Ted's friends, who cared only about poetry, did not like Sylvia—indeed they saw her as an American vulgarian—but she persisted in her multitasking approach to literature. Although much emphasis has been placed on her last brief but brilliant period as a poet, in fact during this time she was also planning and writing two new novels and contemplating a career beyond poetry. “Poetry is an evasion from the real job of writing prose,” she wrote.

Susan Sontag, born just a year after Plath, is often treated as a master of melding highbrow and pop in the 1960s, but in fact Sontag abhorred mass entertainment and retreated to Parnassus as soon as she saw the consequences of mingling mainstream and minority (elitist) audiences.

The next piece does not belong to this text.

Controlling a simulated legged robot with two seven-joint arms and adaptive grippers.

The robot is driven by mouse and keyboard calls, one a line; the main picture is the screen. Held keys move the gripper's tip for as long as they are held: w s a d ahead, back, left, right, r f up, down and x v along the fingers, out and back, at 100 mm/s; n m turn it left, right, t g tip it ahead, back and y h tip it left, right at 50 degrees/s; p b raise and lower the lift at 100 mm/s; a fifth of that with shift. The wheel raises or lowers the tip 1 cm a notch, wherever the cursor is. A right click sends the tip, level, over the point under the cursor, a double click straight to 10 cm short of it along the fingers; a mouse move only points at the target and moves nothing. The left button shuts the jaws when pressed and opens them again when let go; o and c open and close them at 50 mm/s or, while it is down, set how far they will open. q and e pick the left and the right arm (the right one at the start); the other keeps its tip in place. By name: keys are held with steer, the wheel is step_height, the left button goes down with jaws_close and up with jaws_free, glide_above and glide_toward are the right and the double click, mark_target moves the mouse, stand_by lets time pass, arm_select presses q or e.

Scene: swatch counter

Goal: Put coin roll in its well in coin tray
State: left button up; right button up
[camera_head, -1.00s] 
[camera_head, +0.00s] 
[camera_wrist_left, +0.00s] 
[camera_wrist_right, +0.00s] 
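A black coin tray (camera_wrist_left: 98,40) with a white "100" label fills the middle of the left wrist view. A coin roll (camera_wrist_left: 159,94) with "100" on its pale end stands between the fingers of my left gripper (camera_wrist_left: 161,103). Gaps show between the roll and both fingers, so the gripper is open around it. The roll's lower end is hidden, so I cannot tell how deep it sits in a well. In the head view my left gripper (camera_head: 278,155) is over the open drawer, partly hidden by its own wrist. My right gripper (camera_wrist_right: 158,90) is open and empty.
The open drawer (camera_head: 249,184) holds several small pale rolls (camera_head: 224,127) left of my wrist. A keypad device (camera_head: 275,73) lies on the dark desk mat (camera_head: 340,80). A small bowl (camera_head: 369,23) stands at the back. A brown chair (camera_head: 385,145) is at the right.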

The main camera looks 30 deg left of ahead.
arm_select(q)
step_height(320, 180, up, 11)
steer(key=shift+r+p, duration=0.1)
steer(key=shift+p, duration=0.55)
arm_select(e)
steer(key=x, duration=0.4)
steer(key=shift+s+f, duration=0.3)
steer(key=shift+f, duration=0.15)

Indeed, in an interview, Sontag explicitly rejected Plath's need for popular approval. Sontag could not conceive of an artist who performed on all levels of culture at once. Plath—much bolder than Sontag and a much greater artist—took on
everything
her society had on offer.

Witness, for example, Plath's riveting journal entry for 4 October 1959:

Marilyn Monroe appeared to me last night in a dream as a kind of fairy godmother. An occasion of “chatting” with audience much as the occasion with Eliot will turn out, I suppose. I spoke, almost in tears, of how much she and Arthur Miller meant to us, although they could, of course, not know us at all. She gave me an expert manicure. I had not washed my hair, and asked her about hairdressers, saying no matter where I went, they always imposed a horrid cut on me. She invited me to visit during the Christmas holidays, promising a new, flowering life.

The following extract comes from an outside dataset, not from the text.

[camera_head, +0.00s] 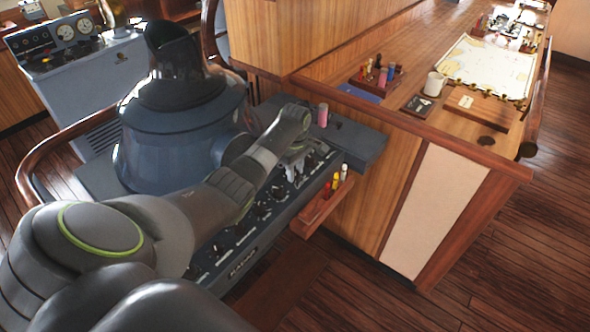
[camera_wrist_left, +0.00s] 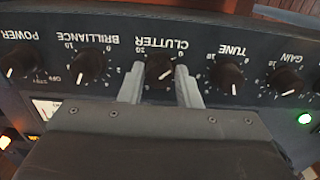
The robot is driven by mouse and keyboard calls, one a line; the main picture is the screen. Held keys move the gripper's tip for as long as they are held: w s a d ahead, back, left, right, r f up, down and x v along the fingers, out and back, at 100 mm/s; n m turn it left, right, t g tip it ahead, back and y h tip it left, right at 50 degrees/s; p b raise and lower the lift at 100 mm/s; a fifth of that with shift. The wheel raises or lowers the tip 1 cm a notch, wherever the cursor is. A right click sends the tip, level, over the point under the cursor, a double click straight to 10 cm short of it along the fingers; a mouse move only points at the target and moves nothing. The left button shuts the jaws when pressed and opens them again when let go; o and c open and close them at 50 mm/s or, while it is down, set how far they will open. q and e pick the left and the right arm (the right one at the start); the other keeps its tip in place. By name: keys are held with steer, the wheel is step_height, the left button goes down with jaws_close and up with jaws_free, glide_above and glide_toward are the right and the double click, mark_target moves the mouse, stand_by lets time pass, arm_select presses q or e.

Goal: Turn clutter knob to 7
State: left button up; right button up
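The clutter knob (camera_wrist_left: 158,72) is black and round, on a dark panel whose labels appear upside down in the left wrist view. Its white pointer line points up and right in that view; I cannot read the exact number it marks. My left gripper (camera_wrist_left: 160,88) is open, with one pale finger on each side of the knob. I cannot tell whether either finger touches it. In the head view my left gripper (camera_head: 297,160) is over the far part of the radar console panel (camera_head: 243,235), and the knob cannot be made out there. My right gripper is not in view.
The brilliance knob (camera_wrist_left: 88,66) and tune knob (camera_wrist_left: 228,76) sit on either side, close to my fingers. A pink cylinder (camera_head: 323,115) stands on the console's far end. A small wooden rack (camera_head: 325,203) with coloured items is on the panel's right side.

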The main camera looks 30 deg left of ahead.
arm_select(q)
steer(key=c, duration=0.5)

No passage in Plath's writings better displays her unique sensibility. And yet her biographers have ignored or misconceived this crucial evidence. In
Rough Magic: A Biography of Sylvia Plath,
Paul Alexander calls the dream “strange.” In
The Death and Life of Sylvia Plath,
Ronald Hayman calls the imagined audience with Monroe one of Plath's “less disturbing” dreams. These characterizations typify the misdirected narratives that plague Plath's legacy.